— Brief —
Everything from the first line down to the line containing "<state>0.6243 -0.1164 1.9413" is to be retyped exactly, both ends included, with pictures left out.

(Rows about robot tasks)
========

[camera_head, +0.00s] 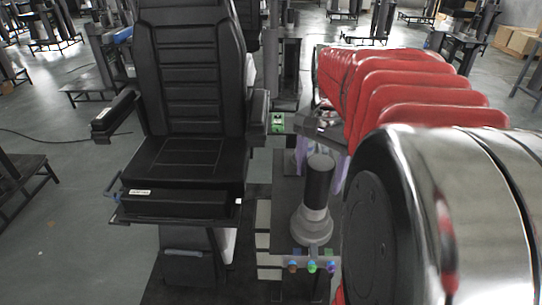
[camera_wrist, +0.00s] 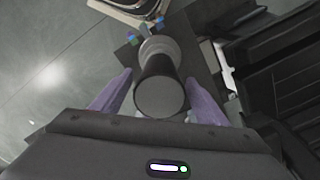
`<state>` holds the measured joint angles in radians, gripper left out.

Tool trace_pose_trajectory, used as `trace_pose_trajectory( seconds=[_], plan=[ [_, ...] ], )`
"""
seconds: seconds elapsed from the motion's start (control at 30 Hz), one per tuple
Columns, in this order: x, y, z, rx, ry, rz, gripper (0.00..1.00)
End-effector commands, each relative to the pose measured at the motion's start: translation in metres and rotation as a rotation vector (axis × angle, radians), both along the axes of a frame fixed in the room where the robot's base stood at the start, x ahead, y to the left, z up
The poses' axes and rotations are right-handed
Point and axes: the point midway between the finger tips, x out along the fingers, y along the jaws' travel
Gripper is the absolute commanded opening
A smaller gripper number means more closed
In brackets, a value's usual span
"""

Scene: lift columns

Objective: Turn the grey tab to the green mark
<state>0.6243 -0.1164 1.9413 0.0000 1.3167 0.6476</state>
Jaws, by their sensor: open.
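A black upright cylinder (camera_head: 319,180) stands on a round grey stepped base (camera_head: 311,226) in the head view. I cannot pick out the grey tab for certain. My gripper (camera_wrist: 160,80) has purple fingers, spread apart on both sides of the black cylinder in the wrist view, with visible gaps. In the head view my gripper (camera_head: 321,163) is partly hidden behind the cylinder.
A black seat (camera_head: 190,160) with armrests stands to the left. My red-covered arm fills the right side of the head view. Other stands and grey floor (camera_head: 60,240) lie around.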

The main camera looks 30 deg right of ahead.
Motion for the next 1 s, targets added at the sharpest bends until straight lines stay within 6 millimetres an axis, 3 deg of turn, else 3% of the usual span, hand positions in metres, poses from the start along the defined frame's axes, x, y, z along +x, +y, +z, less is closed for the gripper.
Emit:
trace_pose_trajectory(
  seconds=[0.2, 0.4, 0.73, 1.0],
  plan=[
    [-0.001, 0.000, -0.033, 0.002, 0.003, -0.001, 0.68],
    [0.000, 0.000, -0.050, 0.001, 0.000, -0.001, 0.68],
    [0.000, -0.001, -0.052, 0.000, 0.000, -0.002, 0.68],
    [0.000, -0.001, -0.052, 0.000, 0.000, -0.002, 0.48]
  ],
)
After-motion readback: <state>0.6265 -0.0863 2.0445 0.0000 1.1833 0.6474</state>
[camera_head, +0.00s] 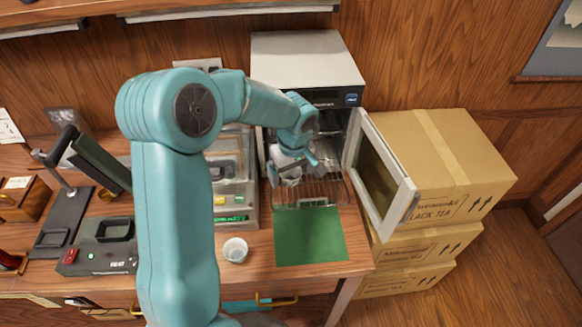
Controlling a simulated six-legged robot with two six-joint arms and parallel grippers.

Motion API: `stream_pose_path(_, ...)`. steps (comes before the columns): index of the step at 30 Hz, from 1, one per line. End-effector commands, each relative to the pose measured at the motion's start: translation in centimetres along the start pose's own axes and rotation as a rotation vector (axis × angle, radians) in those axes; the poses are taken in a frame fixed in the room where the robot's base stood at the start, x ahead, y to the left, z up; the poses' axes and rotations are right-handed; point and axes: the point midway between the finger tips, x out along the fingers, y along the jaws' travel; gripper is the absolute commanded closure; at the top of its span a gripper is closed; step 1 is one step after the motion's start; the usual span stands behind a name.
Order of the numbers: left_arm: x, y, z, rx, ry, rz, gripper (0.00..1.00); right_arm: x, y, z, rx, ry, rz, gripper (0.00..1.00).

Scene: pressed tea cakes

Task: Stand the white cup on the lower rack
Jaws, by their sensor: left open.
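A small white cup (236,250) stands upright on the table, left of the green mat. The oven (307,58) is at the back with its door (382,175) swung open to the right. A wire rack (318,191) sticks out of its front, low in the opening. My left gripper (294,178) is open at the oven mouth, over the rack and well apart from the cup. A pale shape shows by its fingers; I cannot tell whether it is part of the gripper. My arm hides part of the oven's inside. My right gripper is not in view.
A green mat (310,236) lies clear in front of the rack. A machine with a green label (232,218) stands left of the oven. A lever press (95,160) and a heat unit (105,255) are further left. Stacked cardboard boxes (430,165) stand right of the door.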

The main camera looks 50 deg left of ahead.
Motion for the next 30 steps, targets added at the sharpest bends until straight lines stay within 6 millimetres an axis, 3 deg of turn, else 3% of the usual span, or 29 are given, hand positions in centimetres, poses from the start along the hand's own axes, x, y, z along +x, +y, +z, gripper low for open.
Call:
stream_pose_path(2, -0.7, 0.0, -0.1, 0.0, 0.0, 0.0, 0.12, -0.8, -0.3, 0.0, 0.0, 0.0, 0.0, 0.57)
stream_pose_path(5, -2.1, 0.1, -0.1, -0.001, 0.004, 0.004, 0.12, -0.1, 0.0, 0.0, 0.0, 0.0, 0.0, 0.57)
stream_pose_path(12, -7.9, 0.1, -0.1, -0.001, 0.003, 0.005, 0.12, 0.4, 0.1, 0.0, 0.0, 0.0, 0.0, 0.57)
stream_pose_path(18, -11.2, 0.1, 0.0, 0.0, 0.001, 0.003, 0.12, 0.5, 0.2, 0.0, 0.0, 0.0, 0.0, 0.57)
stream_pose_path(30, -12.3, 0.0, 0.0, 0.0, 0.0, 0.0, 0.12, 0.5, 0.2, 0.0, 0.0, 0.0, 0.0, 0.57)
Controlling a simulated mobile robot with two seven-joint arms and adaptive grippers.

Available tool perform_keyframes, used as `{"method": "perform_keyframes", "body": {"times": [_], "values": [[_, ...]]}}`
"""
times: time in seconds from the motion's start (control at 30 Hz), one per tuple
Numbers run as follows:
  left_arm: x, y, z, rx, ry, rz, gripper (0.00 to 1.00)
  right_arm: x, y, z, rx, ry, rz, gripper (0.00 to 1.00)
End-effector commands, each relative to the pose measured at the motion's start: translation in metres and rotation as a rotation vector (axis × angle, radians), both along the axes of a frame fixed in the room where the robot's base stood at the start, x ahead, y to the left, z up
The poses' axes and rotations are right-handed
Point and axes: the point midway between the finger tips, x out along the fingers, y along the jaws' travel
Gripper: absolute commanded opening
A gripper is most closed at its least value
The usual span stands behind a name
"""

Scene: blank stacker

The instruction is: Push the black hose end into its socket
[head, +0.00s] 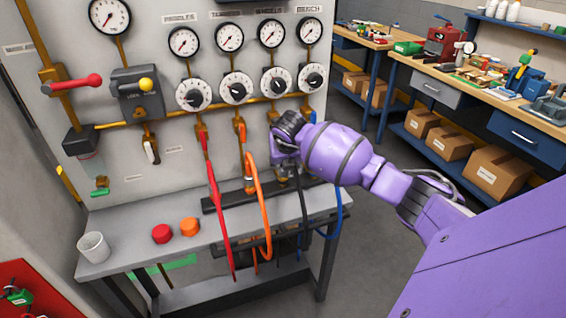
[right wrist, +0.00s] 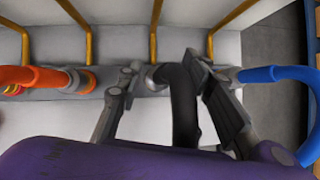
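The black hose (right wrist: 182,105) runs between the fingers of my right gripper (right wrist: 165,68) in the right wrist view. Its silver end collar (right wrist: 154,77) is by the grey socket rail (right wrist: 120,82); I cannot tell how deep it sits, and the socket mouth is hidden. A gap shows between the left finger and the hose, while the right finger is close beside it. In the head view my right gripper (head: 285,168) is low before the panel, largely hidden by my arm, and the black hose (head: 305,215) hangs below it. My left gripper is out of view.
Red (head: 213,195) and orange (head: 262,205) hoses stand left of the black hose, and a blue hose (right wrist: 275,73) is at its right. A white cup (head: 93,247) and red (head: 162,234) and orange (head: 189,227) caps sit on the bench's left.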

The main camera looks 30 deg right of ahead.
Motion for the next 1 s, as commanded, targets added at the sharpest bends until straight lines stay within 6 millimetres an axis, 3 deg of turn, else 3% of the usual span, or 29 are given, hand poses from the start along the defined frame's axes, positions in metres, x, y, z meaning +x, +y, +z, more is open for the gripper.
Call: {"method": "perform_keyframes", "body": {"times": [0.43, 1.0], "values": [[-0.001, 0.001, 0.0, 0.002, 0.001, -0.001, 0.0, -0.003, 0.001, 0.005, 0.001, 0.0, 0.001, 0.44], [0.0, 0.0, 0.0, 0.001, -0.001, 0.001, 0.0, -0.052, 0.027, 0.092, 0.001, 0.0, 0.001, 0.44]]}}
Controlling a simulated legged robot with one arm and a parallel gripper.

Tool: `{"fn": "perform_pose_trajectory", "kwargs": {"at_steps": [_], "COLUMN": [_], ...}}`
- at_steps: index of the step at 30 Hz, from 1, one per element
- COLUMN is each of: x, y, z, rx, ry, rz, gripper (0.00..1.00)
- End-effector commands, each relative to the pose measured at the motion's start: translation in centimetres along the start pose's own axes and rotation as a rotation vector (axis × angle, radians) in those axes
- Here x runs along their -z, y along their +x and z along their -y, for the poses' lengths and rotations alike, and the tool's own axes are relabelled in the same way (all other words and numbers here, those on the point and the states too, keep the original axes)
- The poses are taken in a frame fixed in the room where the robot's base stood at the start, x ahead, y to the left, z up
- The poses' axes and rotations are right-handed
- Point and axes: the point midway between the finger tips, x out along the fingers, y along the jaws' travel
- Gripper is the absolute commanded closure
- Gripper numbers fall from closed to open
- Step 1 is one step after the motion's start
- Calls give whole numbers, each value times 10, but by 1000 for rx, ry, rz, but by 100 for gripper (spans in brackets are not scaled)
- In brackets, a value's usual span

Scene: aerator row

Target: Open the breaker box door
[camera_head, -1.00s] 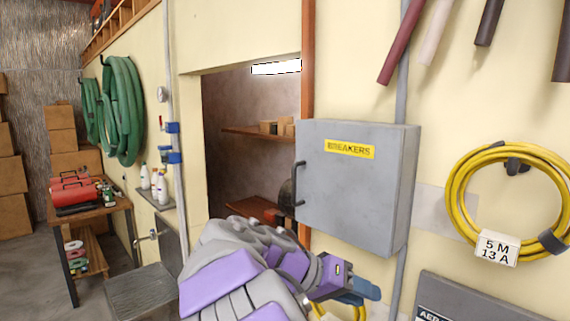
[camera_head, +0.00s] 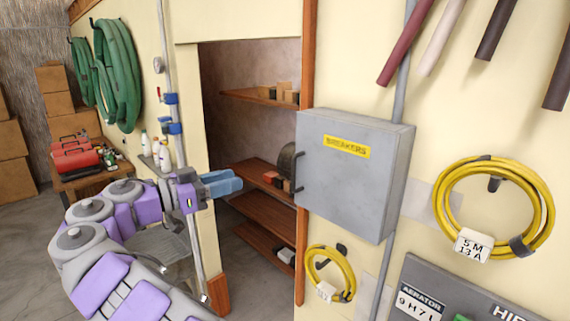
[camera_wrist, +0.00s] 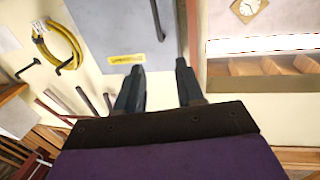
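The grey breaker box (camera_head: 350,195) hangs on the cream wall, its door shut, with a yellow BREAKERS label (camera_head: 347,147) near the top. A dark vertical handle (camera_head: 297,172) is on the door's left edge. My gripper (camera_head: 236,183) is left of the handle, apart from it, in front of the shelf opening. In the wrist view the gripper (camera_wrist: 160,66) has its two dark fingers spread with nothing between them. The box (camera_wrist: 105,25) appears upside down there, and the handle (camera_wrist: 157,20) shows beyond the fingertips.
A wooden-edged opening with shelves (camera_head: 265,170) lies left of the box. Yellow cable coils (camera_head: 545,205) hang to the right and below (camera_head: 348,280). A grey aerator panel (camera_head: 425,275) sits at lower right. A vertical pipe (camera_head: 172,60) runs up the wall left of the opening.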

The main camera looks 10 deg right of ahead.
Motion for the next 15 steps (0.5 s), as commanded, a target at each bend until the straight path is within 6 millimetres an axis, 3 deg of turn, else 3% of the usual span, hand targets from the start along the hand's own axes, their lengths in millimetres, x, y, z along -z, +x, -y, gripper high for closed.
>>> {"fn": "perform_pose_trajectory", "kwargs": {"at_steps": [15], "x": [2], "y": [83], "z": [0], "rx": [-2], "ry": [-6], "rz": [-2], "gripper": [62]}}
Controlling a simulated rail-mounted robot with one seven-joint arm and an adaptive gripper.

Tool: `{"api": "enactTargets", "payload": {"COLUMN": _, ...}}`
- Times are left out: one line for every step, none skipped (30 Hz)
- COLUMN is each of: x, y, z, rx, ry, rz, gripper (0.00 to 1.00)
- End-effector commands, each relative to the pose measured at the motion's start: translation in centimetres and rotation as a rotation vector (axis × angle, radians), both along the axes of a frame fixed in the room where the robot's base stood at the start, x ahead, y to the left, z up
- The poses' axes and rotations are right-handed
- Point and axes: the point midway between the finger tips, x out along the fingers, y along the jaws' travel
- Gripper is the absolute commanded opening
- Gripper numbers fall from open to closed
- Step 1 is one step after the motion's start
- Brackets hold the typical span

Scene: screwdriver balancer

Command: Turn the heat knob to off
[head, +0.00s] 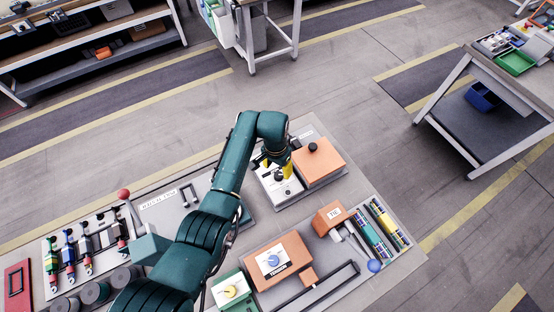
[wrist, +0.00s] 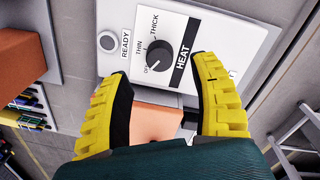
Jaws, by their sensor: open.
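The heat knob (wrist: 160,52) is a round black dial on a white panel (wrist: 215,25) in the wrist view. OFF, THIN and THICK are printed around it, and a black HEAT label lies beside it. Its exact pointer direction is too small to tell. My gripper (wrist: 161,68) has its two yellow fingers spread wide, one on each side of the knob, with nothing between them. The fingers appear apart from the knob. In the head view my gripper (head: 278,162) hangs over the white panel (head: 279,190) and partly covers it.
A READY indicator (wrist: 107,41) sits beside the knob on the panel. An orange box (head: 319,163) with a black knob stands right of the panel in the head view.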

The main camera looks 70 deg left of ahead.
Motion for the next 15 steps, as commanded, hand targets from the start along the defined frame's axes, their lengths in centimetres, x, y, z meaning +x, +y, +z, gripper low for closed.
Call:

========

— Reply to the exercise —
[camera_head, +0.00s] 
[camera_wrist, +0.00s] 
`<state>` holds the measured joint angles in radians, gripper left out.

Tool trace_pose_trajectory, used as `trace_pose_trajectory( seconds=[_], plan=[ [_, ...] ], )`
"""
seconds: seconds elapsed from the motion's start (control at 30 Hz), one per tuple
Columns, in this order: x, y, z, rx, ry, rz, gripper (0.00..1.00)
End-effector commands, each relative to the pose measured at the motion's start: translation in metres and rotation as a rotation vector (axis × angle, radians), both along the axes of a frame fixed in the room where the robot's base stood at the start, x ahead, y to the left, z up
The poses' axes and rotations are right-handed
Point and axes: the point midway between the finger tips, x out along the fingers, y along the jaws' travel
Gripper is the absolute commanded opening
A smaller gripper number means more closed
In brackets, a value's usual span
"""

Scene: lift columns

Objective: Turn the grey tab to the green mark
<state>0.6243 -0.1164 1.9413 0.0000 1.3167 0.6476</state>

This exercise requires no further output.